Значительно меньшее количество статей было посвящено симфоническим произведениям. Мы умолчали о концерте, где исполнялась кантата Прокофьева, 8-я симфония Книппера и фрртепианный концерт Фейнберга. Отношение к этому концерту было в редакции отрицательное. Мы считали, что на этой программе следует поставить принципиальный вопрос об адресе, куда направляет композитор свою музыку, о классической традиции, о мастерстве. В редакции мы помахали кулаками, но организовать такую статью не сумели и ограничились умолчанием о концерте, порочность которого была ясна.

Я не буду останавливаться на статье Нестьева о 6-й симфонии, которая, — сейчас мы это ощущаем, — ошибочна двояко: и по своей апологетичности и по неверному ощущению музыки. Статья эта осталась единственной, ибо дискуссии не только по 6-й симфонии, но и вообще дискуссий на страницах газеты не было. Не буду останавливаться и на серии плохих статей, которые мы печатали о периферии, о национальных республиках.

Относительное благополучие может быть отмечено лишь в серии статей по музыкознанию — статьи о дискуссии по книге Грубера, об Оголевце.

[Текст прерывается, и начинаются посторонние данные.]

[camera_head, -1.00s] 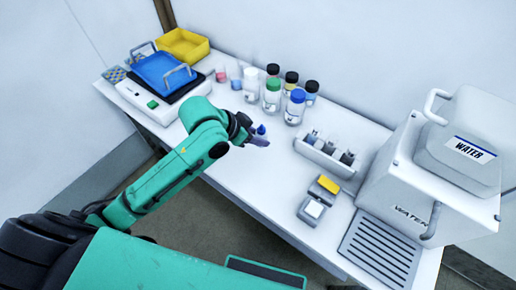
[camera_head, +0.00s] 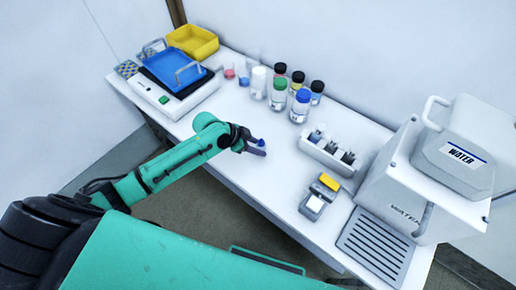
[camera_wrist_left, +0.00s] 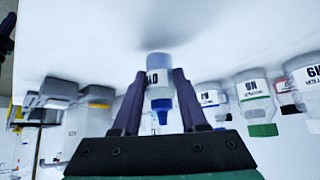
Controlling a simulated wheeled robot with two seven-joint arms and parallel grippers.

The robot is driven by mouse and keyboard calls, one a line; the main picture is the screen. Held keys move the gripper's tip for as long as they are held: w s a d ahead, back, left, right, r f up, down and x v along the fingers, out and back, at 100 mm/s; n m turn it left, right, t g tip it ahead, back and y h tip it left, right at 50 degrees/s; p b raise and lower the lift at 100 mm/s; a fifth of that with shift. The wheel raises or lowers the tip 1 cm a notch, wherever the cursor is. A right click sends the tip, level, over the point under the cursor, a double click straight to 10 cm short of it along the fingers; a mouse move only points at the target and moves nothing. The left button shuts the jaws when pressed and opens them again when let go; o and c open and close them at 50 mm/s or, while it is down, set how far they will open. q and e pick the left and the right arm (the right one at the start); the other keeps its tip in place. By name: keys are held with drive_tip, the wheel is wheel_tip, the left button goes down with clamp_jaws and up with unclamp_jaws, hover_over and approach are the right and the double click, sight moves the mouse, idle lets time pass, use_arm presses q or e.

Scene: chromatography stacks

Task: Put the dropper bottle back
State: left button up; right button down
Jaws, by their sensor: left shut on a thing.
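The dropper bottle (camera_wrist_left: 158,88) is clear with a blue tip and a partly readable label. My left gripper (camera_wrist_left: 160,80) is shut on it, with one dark finger on each side. The wrist view is upside down, with the white table at the top. In the head view my left gripper (camera_head: 256,148) is over the table's front part, and only the bottle's blue cap (camera_head: 261,142) shows clearly. I cannot tell whether its base touches the table. A white rack (camera_head: 325,160) with small bottles stands to the right. My right gripper is not in view.
Several capped bottles (camera_head: 300,107) stand behind the gripper. A balance with a blue tray (camera_head: 170,72) and a yellow bin (camera_head: 193,42) are at the back left. A water unit (camera_head: 395,175) and small yellow-topped device (camera_head: 328,182) are right. Table between gripper and rack is clear.

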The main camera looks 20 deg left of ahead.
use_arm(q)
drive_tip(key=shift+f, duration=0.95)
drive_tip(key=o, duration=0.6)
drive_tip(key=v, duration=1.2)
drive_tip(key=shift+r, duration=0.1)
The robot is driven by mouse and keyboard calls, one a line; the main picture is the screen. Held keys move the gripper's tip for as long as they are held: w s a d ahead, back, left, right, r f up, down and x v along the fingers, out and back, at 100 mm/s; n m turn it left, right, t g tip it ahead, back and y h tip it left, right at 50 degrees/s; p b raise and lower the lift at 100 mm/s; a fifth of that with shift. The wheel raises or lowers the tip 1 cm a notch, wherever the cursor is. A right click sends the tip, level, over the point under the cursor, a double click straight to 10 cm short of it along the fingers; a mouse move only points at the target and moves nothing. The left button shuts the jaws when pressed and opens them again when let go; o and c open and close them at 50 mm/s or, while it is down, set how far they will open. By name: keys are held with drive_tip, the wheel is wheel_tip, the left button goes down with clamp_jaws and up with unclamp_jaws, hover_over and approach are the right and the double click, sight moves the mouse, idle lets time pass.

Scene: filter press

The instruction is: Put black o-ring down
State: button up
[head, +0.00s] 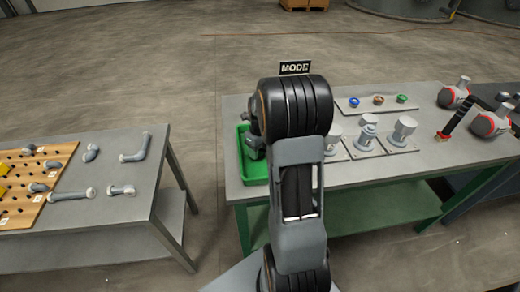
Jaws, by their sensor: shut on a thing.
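My gripper (254,148) is partly in view, low over the green tray (245,175) at the left end of the right-hand table. My own dark arm hides part of it and part of the tray. The gripper is shut on a thing, which I take to be the black o-ring. The ring itself cannot be made out against the dark gripper parts. I cannot tell whether it touches the tray.
The grey right-hand table (410,165) also holds grey cylindrical parts (403,131) on plates and a strip with coloured rings (378,101). Red-banded grey parts (490,123) stand farther right. A left table (130,175) has a wooden pegboard (30,190) and pipe pieces (135,148). Floor separates the tables.

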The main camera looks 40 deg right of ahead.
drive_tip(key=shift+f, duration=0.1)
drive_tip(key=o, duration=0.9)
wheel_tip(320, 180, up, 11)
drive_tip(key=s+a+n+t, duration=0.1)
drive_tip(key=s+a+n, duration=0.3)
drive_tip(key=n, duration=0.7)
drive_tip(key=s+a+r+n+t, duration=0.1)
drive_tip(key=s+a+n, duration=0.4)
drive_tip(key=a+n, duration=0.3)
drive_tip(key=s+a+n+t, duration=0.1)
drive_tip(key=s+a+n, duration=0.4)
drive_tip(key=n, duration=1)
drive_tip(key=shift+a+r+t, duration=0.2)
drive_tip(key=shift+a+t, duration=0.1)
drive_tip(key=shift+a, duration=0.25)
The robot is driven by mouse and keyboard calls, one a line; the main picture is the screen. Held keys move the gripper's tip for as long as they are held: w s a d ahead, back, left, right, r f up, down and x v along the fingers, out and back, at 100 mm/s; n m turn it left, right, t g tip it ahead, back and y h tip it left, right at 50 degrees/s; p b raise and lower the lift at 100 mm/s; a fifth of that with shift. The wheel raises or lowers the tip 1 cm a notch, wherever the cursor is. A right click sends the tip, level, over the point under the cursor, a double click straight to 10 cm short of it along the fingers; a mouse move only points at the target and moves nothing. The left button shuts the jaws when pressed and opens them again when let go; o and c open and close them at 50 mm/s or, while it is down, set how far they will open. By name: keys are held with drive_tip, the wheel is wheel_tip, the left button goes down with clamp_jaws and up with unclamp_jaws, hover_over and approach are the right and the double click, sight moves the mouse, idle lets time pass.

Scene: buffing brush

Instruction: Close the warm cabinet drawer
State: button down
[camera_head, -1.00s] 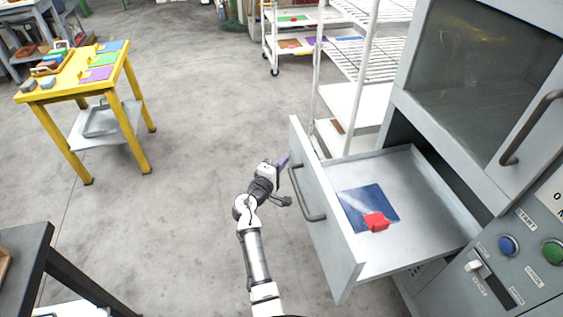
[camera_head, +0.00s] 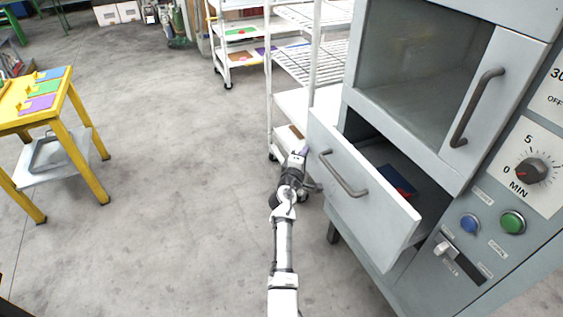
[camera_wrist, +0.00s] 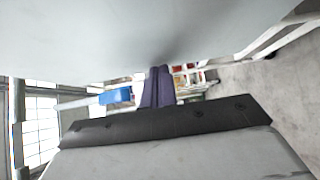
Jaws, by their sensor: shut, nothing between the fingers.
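The grey cabinet (camera_head: 432,110) stands at the right of the head view. Its drawer (camera_head: 365,215) is partly open, with a curved handle (camera_head: 343,174) on its front. Inside the drawer a blue sheet (camera_head: 393,176) and part of a red thing (camera_head: 405,193) show; the rest is hidden behind the drawer front. My gripper (camera_head: 304,151) is at the left end of the drawer front, close to it; I cannot tell whether it touches. In the wrist view its purple fingers (camera_wrist: 158,88) are together and empty, beneath a large pale surface.
A white wire rack (camera_head: 295,55) stands just behind the drawer's left end. A yellow table (camera_head: 45,108) with coloured plates is at the left. The cabinet's upper door handle (camera_head: 476,107) sticks out above the drawer. The floor (camera_head: 170,190) between is clear.

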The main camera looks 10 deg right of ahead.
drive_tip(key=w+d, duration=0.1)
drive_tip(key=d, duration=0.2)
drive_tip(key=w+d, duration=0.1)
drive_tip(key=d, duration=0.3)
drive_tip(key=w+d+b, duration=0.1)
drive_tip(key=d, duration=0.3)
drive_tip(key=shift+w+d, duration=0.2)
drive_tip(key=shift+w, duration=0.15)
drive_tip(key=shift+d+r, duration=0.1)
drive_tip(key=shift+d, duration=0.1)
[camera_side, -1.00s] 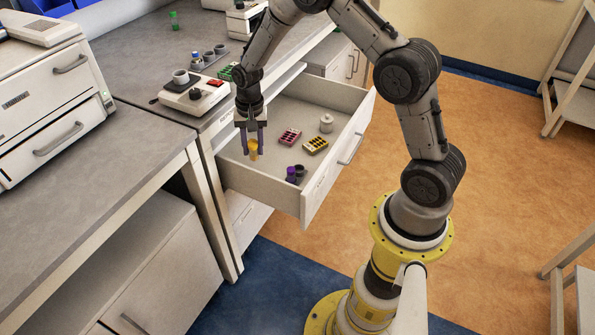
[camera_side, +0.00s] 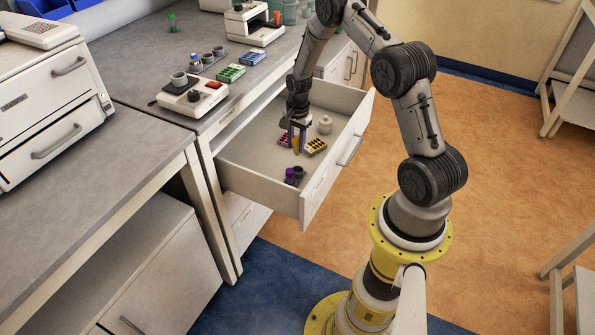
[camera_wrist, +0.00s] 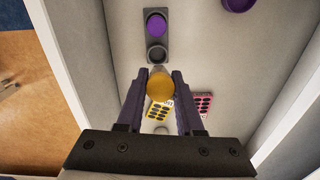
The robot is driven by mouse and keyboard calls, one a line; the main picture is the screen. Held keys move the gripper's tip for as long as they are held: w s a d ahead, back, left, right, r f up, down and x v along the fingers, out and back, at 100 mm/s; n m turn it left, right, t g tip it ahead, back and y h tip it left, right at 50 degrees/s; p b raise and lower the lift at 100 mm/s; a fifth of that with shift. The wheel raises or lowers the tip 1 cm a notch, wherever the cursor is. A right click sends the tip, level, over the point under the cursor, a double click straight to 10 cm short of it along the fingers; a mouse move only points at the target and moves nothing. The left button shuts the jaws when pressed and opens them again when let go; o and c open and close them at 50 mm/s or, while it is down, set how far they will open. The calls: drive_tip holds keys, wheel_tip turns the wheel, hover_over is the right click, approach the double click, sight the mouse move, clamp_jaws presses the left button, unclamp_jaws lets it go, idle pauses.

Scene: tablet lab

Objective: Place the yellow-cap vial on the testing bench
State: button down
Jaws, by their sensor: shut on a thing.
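The yellow-cap vial (camera_wrist: 160,86) is between the two purple fingers of my gripper (camera_wrist: 161,92) in the wrist view, its round yellow top facing the camera. In the side view, my gripper (camera_side: 297,138) points down inside the open drawer, shut on the vial (camera_side: 296,143), which is mostly hidden by the fingers. I cannot tell how high the vial is above the drawer floor. Grey worktops stand at the left (camera_side: 110,150) and behind the drawer (camera_side: 222,88); I cannot tell which is the testing bench.
The open drawer (camera_side: 262,182) holds a dark two-place holder (camera_wrist: 157,40) with a purple cap in one place, a yellow block (camera_side: 316,146), a pink block (camera_side: 283,139) and a white jar (camera_side: 325,124). A scale (camera_side: 194,98) and coloured racks (camera_side: 230,73) stand on the back worktop.

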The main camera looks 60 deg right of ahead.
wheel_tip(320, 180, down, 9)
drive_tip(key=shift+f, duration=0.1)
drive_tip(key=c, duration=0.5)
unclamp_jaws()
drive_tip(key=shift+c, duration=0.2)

Основная беда редакции в том, что мы оглядывались, ожидали, что скажет Комитет, что скажет Оргкомитет Союза композиторов по тому или иному вопросу, что скажут большие газеты. Делалось это из боязни ошибиться, из боязни поскользнуться, и именно эта боязнь ошибиться и поскользнуться привела к тому, что мы по целому ряду существенных вопросов ошиблись в оценке.

Перейду к короткой оценке работы Музыковедческой комиссии. В ноябре 1946 года, после пленума, Музыковедческая комиссия выступила с целым рядом верных деклараций. Однако эти декларации конкретизировались с громадными трудностями и были осуществлены лишь в части музыковедческой дискуссии, потребовавшей громадного труда и времени. Но основную задачу — развернуть критику и самокритику по вопросам творчества — мы решить не сумели, ибо здесь перед нами стояла каменная стена сопротивления основных композиторов.

Ростки нужной нам здоровой музыкальной критики, музыкальной публицистики, музыкознания у нас были, и они со значительной силой пробивались в довоенные годы. Но это были робкие ростки, и за военные годы музыкальная критика пришла в упадок. Нельзя не сказать, что Комитетом по делам искусств и Оргкомитетом была взята линия на принижение авторитета музыкальной критики. В ряде случаев основным оказывался вопрос: о чем можно и о чем нельзя писать. С год назад, например, я считал, что в газете «Советское искусство» необходима большая, серьезная критическая статья о творческих проблемах Большого театра. Комитет по делам искусств счел, что на эту тему газета выступать не может. В нездоровых условиях, созданных Комитетом и Оргкомитетом, у нас сложилась вреднейшая теория непогрешимых явлений и непогрешимых фигур, о которых можно было писать только положительное. Мы не могли спорить, не могли ставить вопросов, рассчитанных на то, чтобы вызвать борьбу различных мнений и, в конечном счете, утвердить истину.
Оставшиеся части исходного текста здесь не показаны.